[Data listing]
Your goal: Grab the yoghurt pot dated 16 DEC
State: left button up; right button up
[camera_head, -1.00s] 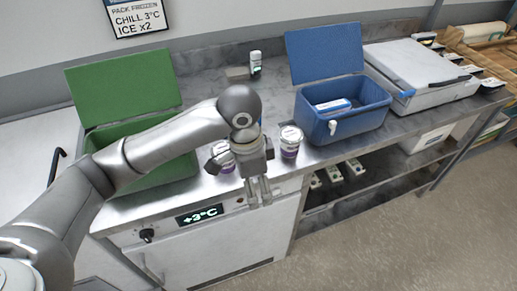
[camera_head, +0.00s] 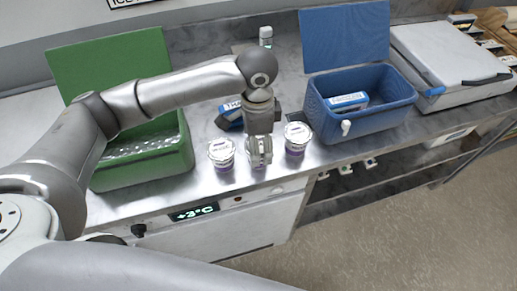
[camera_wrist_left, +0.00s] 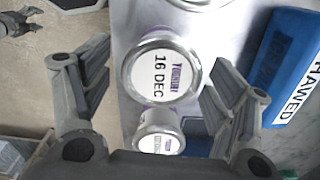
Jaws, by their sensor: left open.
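In the left wrist view, a yoghurt pot (camera_wrist_left: 160,82) with a round white lid reads "16 DEC". My left gripper (camera_head: 259,160) is open, pointing down over the counter's front, and its fingers (camera_wrist_left: 155,62) are on either side of that lid in the wrist view. In the head view the gripper hides most of that pot. A second pot (camera_head: 297,138) stands to its right, also in the wrist view (camera_wrist_left: 160,141), its print too small to read. A third pot (camera_head: 221,154) stands to its left. What looks like my right gripper (camera_wrist_left: 20,20) shows small at the wrist view's corner.
A blue "THAWED" block (camera_wrist_left: 292,68) lies behind the pots, partly seen in the head view (camera_head: 230,113). An open green box (camera_head: 145,165) is left, an open blue box (camera_head: 365,122) right. A small bottle (camera_head: 265,36) stands at the back. The counter's front edge is close.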

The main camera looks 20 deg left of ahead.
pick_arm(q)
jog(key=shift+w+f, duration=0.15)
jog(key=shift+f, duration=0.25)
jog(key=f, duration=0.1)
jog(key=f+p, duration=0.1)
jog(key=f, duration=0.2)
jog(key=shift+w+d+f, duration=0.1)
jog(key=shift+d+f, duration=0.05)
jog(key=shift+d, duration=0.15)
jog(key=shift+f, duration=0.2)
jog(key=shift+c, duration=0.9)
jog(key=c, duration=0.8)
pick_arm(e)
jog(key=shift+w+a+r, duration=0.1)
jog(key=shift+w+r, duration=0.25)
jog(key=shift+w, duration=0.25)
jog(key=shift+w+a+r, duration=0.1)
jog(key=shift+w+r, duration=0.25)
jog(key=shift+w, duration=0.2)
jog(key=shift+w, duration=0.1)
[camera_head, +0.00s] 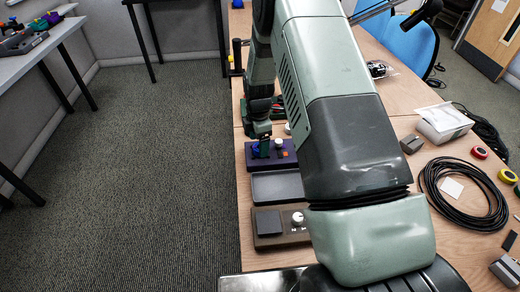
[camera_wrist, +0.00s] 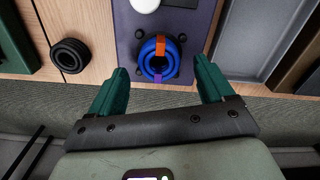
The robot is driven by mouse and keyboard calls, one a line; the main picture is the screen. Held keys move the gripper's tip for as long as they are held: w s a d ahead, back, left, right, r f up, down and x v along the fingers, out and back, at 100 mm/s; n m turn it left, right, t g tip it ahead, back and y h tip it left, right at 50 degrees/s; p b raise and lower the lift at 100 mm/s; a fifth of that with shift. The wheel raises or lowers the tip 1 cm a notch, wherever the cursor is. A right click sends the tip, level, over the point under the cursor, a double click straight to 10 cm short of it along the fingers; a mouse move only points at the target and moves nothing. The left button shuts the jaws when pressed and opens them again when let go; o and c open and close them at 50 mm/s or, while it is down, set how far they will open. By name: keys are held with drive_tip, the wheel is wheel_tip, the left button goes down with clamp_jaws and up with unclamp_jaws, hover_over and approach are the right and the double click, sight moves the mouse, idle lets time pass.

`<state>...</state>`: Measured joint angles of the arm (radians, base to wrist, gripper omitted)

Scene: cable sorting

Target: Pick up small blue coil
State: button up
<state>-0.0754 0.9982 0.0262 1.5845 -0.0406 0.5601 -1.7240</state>
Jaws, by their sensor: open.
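The small blue coil (camera_wrist: 148,60) sits on a dark purple panel (camera_wrist: 196,40) in the wrist view, with an orange band across it. In the head view the blue coil (camera_head: 256,152) shows at the left of the purple panel, close beside my gripper. My gripper (camera_wrist: 158,82) is open and empty, its two green fingers apart on either side of the coil's near edge in the picture. The height of the fingertips above the coil cannot be told. In the head view the gripper (camera_head: 262,140) is partly hidden by its own wrist.
A black coil (camera_wrist: 70,58) lies left of the panel. A white knob (camera_wrist: 145,4) stands behind the blue coil. A grey tray (camera_head: 277,187) and a brown panel with a white dial (camera_head: 298,218) lie nearer. A large black cable loop (camera_head: 432,190) lies on the table at right.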

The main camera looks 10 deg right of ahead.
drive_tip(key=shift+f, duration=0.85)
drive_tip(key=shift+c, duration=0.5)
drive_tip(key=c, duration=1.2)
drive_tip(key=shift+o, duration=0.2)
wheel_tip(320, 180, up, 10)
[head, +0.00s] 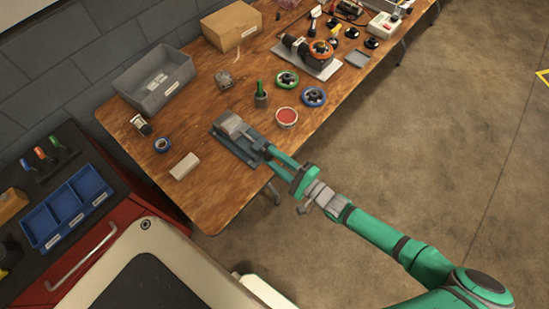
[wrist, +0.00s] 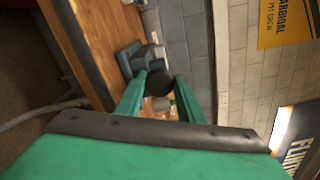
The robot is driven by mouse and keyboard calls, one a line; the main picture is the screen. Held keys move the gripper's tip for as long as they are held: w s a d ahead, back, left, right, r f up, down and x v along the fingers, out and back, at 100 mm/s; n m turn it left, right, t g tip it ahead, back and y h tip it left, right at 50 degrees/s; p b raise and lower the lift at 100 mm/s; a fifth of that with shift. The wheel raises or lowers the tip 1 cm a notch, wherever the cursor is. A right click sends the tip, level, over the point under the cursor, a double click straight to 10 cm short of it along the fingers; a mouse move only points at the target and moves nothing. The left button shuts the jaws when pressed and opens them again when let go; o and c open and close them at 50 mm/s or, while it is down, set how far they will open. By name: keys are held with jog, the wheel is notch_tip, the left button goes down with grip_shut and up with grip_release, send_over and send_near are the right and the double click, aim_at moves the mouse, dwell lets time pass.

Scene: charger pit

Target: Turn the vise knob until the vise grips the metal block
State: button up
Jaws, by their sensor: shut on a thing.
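The blue-grey vise (head: 224,140) lies near the front edge of the wooden table, with a lighter grey metal block (head: 233,125) at its jaws. In the wrist view the vise (wrist: 128,58) shows beyond the round black knob (wrist: 159,82). My gripper (head: 264,150) reaches in from the lower right at the vise's near end. Its two green fingers (wrist: 160,92) are shut on the knob, one on each side. The knob is mostly hidden by the fingers in the head view. I cannot tell whether the jaws touch the block.
A red-topped round tin (head: 286,117), a green-handled tool in a cup (head: 260,97) and green and blue wheels (head: 314,97) stand right of the vise. A pale block (head: 184,166) lies left. A grey bin (head: 152,82) stands behind. The floor at right is clear.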

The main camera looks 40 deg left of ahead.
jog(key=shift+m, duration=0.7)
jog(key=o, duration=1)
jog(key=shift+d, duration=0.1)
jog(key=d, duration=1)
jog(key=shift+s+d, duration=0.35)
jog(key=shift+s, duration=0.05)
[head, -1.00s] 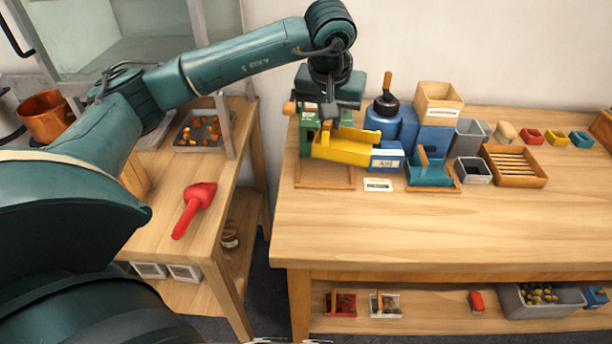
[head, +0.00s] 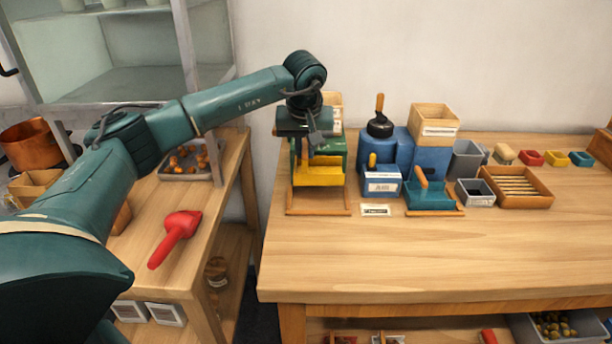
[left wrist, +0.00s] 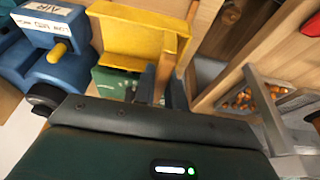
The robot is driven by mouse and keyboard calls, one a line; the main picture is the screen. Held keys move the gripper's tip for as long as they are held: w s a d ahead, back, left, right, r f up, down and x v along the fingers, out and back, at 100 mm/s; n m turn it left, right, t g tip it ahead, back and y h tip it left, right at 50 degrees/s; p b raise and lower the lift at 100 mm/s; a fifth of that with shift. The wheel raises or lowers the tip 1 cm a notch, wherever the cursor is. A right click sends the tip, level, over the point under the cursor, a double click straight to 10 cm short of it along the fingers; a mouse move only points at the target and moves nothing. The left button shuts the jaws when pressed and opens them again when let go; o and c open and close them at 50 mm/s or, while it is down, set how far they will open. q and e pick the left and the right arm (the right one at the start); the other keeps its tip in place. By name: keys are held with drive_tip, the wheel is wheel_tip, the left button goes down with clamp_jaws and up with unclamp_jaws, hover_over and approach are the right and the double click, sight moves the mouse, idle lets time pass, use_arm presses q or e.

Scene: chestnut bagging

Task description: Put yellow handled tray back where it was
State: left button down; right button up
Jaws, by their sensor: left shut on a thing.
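The yellow tray (head: 319,178) is at the left end of the long table, by a green block (head: 333,152) and above or within a thin wooden frame (head: 318,212). I cannot tell whether the tray rests on anything. My left gripper (head: 306,148) comes down from above at the tray's back. In the left wrist view the yellow tray (left wrist: 130,32) has a wooden handle (left wrist: 167,62), and my left gripper (left wrist: 160,88) is shut on that handle. The gripper hides part of the tray and of the green block. My right gripper is out of view.
A blue box with a label (head: 381,187) stands just right of the tray. A teal tray (head: 430,196) and grey bin (head: 475,193) are further right. The table's front (head: 420,255) is clear. A red scoop (head: 174,238) lies on the left side table.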

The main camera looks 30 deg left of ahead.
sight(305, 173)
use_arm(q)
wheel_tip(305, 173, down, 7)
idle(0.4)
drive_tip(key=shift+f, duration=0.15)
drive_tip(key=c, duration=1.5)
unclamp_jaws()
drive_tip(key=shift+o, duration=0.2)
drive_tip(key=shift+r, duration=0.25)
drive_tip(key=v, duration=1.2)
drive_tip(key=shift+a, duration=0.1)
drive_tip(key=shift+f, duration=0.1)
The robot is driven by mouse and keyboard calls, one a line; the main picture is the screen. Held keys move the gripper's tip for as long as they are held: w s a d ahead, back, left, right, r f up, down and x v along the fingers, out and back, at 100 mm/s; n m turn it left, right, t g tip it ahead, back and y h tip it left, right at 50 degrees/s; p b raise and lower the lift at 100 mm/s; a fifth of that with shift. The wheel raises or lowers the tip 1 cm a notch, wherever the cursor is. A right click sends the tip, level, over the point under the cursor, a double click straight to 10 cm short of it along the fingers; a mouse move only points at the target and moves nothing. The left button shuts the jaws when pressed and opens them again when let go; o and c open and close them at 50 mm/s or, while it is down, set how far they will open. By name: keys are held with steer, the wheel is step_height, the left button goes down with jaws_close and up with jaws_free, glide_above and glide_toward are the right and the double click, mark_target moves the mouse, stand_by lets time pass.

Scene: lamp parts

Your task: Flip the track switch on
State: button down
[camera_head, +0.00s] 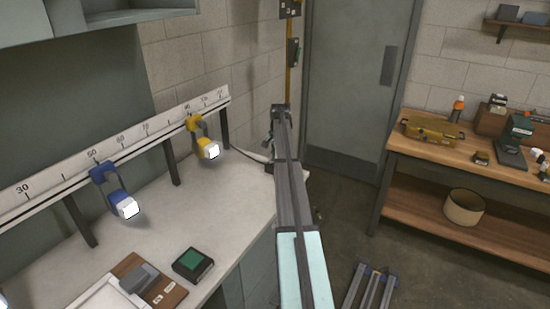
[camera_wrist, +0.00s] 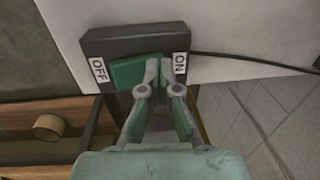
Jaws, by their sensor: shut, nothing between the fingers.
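The track switch (camera_wrist: 110,48) is a dark box with a green rocker (camera_wrist: 128,73) between an OFF label on the left and an ON label on the right, in the wrist view. My gripper (camera_wrist: 160,70) is shut and empty. Its fingertips overlap the right part of the rocker, beside the ON label. I cannot tell whether they touch it, and they hide part of it. The rocker's tilt is unclear. In the head view my arm hides the switch. The track (camera_head: 131,139) there carries a blue lamp (camera_head: 108,180) and a yellow lamp (camera_head: 197,127), with bright white faces.
The pale counter (camera_head: 215,195) holds a dark box with a green top (camera_head: 193,264) and a brown board (camera_head: 165,284). A black cable (camera_wrist: 240,60) runs right from the switch. A wooden workbench (camera_head: 445,150) stands at the right.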

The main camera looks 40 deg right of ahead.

# WHAT YOU WILL DO:
Begin at the top of the material above and output each line exactly, stopping after the line that holds "[camera_wrist_left, +0.00s]". Leave out pictures.

# OUTPUT OF THE TASK:
Your goal: Grab the yoghurt pot dated 16 DEC
State: left button up; right button up
[camera_head, -1.00s] 
[camera_head, +0.00s] 
[camera_wrist_left, +0.00s] 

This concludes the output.